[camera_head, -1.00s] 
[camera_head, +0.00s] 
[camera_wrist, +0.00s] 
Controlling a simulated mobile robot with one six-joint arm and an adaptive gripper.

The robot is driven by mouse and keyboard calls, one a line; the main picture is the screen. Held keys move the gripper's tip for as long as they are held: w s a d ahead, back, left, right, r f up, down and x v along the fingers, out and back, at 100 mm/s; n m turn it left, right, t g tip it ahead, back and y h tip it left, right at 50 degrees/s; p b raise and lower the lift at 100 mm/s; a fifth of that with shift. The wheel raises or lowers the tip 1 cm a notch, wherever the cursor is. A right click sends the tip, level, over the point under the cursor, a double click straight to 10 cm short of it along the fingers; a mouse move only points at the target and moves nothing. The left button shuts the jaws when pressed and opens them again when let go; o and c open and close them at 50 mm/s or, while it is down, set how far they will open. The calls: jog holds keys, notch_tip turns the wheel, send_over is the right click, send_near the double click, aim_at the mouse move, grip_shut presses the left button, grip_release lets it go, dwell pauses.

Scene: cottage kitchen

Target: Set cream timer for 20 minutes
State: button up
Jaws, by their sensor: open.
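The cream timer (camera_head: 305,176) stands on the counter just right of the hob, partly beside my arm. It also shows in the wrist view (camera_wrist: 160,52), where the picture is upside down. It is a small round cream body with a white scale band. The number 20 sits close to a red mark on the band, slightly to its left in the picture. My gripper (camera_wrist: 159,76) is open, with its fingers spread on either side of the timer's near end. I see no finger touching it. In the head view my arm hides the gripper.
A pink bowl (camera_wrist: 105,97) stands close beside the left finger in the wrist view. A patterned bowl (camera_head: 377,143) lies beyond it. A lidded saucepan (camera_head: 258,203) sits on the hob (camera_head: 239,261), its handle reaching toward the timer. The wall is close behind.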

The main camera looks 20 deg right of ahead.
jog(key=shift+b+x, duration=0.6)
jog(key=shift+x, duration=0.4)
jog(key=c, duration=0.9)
----
Your objective: Your task is to repeat exactly the lines from the one that contains "[camera_head, +0.00s]" through the one that contains "State: button up", with both end lines included.

Solution:
[camera_head, +0.00s] 
[camera_wrist, +0.00s] 
Controlling a simulated mobile robot with one six-joint arm and an adaptive gripper.

The robot is driven by mouse and keyboard calls, one a line; the main picture is the screen. Held keys move the gripper's tip for as long as they are held: w s a d ahead, back, left, right, r f up, down and x v along the fingers, out and back, at 100 mm/s; n m turn it left, right, t g tip it ahead, back and y h tip it left, right at 50 degrees/s; p b raise and lower the lift at 100 mm/s; a fifth of that with shift. The wheel raises or lowers the tip 1 cm a notch, wherever the cursor is. A right click sends the tip, level, over the point under the cursor, a double click straight to 10 cm short of it along the fingers; a mouse move only points at the target and moves nothing. The left button shuts the jaws when pressed and opens them again when let go; o and c open and close them at 50 mm/s or, while it is down, set how far they will open. The calls: jog holds keys, notch_tip turns the wheel, send_over is the right click, send_near the double click, aim_at the mouse move, grip_shut presses the left button, grip_release lets it go, dwell pauses.

Scene: cottage kitchen

Target: Set cream timer for 20 minutes
State: button up

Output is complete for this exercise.